* Begin Records to process *

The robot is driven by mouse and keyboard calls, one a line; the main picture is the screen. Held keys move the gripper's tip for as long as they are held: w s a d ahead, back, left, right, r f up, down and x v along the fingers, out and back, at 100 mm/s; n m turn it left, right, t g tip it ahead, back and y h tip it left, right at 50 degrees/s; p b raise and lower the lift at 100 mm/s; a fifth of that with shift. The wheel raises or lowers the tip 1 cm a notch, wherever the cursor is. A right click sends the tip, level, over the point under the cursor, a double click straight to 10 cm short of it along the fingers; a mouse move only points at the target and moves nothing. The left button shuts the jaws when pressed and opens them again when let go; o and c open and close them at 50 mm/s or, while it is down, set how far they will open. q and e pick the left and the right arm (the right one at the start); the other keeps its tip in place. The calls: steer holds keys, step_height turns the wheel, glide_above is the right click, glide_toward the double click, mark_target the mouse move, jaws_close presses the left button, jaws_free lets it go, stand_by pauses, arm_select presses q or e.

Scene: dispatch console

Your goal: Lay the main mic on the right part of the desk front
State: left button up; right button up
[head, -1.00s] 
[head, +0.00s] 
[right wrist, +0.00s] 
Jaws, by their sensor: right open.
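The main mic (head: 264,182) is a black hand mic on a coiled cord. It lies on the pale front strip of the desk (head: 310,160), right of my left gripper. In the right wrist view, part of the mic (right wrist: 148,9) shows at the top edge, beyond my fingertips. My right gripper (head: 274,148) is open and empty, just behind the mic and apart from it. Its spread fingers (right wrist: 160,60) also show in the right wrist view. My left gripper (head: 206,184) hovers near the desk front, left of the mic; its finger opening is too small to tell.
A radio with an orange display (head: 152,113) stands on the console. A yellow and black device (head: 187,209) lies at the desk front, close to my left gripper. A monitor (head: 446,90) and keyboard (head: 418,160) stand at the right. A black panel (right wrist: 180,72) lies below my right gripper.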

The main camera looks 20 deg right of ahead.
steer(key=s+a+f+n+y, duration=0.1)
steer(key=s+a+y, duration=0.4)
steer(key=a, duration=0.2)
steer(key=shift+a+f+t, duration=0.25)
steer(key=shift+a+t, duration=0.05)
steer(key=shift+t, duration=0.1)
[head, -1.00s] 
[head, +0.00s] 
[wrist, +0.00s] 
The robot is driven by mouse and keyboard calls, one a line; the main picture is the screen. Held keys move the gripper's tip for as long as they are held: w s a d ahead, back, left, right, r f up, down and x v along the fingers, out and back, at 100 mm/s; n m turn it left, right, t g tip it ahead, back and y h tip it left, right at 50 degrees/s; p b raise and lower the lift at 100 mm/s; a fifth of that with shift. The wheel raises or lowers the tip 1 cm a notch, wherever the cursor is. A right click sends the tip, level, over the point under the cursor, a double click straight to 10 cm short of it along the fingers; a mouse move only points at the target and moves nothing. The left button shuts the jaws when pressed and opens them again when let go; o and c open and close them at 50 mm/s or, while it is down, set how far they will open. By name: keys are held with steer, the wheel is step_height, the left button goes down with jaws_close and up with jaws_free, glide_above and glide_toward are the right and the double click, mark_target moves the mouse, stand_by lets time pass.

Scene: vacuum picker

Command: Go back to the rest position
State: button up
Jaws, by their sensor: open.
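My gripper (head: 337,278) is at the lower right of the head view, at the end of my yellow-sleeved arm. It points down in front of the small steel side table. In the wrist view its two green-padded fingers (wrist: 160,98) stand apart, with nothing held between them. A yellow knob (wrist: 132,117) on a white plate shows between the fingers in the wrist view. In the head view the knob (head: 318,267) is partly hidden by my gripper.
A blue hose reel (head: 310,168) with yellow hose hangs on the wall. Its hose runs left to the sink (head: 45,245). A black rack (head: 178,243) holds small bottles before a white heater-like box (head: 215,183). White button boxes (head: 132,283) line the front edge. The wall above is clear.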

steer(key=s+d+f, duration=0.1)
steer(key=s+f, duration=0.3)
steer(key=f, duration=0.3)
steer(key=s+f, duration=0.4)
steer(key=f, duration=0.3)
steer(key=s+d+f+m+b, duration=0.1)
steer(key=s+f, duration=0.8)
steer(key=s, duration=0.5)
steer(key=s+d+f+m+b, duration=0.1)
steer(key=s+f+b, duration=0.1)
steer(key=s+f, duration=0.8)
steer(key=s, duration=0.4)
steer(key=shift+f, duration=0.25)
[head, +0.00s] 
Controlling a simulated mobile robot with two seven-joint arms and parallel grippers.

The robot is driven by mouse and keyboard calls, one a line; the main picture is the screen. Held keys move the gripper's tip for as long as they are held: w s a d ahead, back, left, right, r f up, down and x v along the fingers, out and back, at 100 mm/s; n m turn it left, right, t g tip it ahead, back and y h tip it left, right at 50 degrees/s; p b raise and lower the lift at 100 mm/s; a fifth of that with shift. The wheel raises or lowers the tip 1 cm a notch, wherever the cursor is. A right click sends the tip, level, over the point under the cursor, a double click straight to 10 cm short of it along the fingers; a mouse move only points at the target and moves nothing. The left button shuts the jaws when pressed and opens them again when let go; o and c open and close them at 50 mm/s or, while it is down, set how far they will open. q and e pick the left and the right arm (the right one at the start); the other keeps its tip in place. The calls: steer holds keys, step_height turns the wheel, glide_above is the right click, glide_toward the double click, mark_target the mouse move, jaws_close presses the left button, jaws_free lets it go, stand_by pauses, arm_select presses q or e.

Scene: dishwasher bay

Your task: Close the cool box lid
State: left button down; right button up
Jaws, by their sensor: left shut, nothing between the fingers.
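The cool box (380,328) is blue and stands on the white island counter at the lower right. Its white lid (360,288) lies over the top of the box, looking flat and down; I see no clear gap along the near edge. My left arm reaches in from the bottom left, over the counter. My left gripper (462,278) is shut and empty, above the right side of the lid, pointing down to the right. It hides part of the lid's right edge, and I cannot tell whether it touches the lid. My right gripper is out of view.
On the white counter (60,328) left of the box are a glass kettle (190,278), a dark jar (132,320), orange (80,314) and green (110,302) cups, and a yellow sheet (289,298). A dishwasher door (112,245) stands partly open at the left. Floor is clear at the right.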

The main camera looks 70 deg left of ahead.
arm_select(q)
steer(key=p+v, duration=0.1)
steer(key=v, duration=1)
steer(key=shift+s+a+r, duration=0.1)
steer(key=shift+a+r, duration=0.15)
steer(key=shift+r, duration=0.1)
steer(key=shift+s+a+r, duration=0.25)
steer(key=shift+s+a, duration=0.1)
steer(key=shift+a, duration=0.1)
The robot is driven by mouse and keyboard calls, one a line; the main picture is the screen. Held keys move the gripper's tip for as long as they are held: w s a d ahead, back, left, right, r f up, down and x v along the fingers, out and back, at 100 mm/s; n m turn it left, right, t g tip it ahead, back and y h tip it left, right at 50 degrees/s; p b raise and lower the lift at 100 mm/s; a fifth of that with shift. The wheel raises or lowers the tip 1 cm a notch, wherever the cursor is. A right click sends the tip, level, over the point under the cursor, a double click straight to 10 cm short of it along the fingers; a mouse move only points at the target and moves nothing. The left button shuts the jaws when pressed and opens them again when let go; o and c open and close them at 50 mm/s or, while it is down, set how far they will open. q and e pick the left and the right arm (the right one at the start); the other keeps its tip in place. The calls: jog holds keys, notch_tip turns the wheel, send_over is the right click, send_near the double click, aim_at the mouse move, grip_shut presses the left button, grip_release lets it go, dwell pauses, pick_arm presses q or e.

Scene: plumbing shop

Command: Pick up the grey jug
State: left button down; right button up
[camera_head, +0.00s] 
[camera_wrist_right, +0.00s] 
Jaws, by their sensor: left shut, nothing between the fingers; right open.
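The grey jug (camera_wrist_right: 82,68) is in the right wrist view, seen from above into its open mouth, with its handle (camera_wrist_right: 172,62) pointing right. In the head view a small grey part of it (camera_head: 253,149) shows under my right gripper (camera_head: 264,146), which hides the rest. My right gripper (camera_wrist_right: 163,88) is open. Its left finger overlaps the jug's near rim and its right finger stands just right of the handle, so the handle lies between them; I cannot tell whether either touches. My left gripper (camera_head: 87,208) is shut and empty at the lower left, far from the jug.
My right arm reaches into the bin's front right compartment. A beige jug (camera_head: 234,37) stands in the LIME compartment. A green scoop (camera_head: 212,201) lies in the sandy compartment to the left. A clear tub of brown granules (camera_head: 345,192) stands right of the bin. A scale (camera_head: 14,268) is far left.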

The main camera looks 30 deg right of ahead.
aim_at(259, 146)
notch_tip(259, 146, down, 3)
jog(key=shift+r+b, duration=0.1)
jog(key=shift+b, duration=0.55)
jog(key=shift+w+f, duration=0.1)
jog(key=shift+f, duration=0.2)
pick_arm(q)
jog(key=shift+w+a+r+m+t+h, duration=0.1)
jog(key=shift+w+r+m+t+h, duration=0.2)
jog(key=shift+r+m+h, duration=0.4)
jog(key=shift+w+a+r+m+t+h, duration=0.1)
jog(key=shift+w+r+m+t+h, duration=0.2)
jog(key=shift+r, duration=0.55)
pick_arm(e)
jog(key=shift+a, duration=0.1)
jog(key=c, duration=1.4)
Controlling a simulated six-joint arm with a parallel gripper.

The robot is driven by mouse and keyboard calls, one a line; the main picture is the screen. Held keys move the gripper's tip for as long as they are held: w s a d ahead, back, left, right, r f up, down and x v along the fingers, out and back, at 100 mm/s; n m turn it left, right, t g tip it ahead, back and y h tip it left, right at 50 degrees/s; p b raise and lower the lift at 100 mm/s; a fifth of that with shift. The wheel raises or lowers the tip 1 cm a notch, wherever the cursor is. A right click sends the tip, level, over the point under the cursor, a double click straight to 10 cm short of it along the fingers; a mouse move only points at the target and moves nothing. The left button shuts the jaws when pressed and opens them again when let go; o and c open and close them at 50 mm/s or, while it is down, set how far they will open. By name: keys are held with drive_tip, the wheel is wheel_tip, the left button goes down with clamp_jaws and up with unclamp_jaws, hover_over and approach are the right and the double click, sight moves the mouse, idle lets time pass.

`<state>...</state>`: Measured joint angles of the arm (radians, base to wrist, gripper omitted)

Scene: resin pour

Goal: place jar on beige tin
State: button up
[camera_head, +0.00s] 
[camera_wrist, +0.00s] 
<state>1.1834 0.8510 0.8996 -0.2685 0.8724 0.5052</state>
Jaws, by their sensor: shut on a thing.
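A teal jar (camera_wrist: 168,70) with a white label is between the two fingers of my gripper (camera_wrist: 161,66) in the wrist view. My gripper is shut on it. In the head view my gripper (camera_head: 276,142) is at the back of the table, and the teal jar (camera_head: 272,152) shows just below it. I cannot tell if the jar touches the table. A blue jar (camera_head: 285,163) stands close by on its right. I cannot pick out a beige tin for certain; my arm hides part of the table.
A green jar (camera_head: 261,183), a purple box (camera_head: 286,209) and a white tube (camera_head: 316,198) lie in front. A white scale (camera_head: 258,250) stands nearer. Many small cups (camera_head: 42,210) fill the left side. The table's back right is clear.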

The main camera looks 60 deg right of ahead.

* End Records to process *

▶ _Task objective_: Copy exactly the lines from the line with "wrist, gripper omitted)" up to and including the line with "<state>1.1834 0.8510 0.8996", and no other lines.

▶ _Task output_:
`<state>...</state>`: Measured joint angles of the arm (radians, base to wrist, gripper omitted)

Scene: resin pour

Goal: place jar on beige tin
State: button up
[camera_head, +0.00s] 
[camera_wrist, +0.00s] 
<state>1.1834 0.8510 0.8996 -0.2685 0.8724 0.5052</state>

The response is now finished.